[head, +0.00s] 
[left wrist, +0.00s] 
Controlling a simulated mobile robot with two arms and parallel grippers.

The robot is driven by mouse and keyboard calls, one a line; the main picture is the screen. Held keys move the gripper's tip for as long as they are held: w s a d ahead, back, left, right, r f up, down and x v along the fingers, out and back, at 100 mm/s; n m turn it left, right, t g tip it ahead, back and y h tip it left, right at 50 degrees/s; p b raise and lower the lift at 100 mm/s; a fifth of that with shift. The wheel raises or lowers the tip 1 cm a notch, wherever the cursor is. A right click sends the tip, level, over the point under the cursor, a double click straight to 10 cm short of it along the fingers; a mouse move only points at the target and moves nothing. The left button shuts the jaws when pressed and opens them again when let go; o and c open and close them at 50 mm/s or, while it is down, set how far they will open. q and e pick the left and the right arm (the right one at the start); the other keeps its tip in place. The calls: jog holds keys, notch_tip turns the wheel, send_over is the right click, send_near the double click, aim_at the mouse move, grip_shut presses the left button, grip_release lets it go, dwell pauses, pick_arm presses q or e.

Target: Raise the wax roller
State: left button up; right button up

+ + +

Nothing but the lines from the line that contains "[left wrist, +0.00s]" through the line that contains "Controlling a simulated" should be given again, each exactly as it stands, both ends included.

[left wrist, +0.00s] 
Controlling a simulated mobile robot with two arms and parallel grippers.

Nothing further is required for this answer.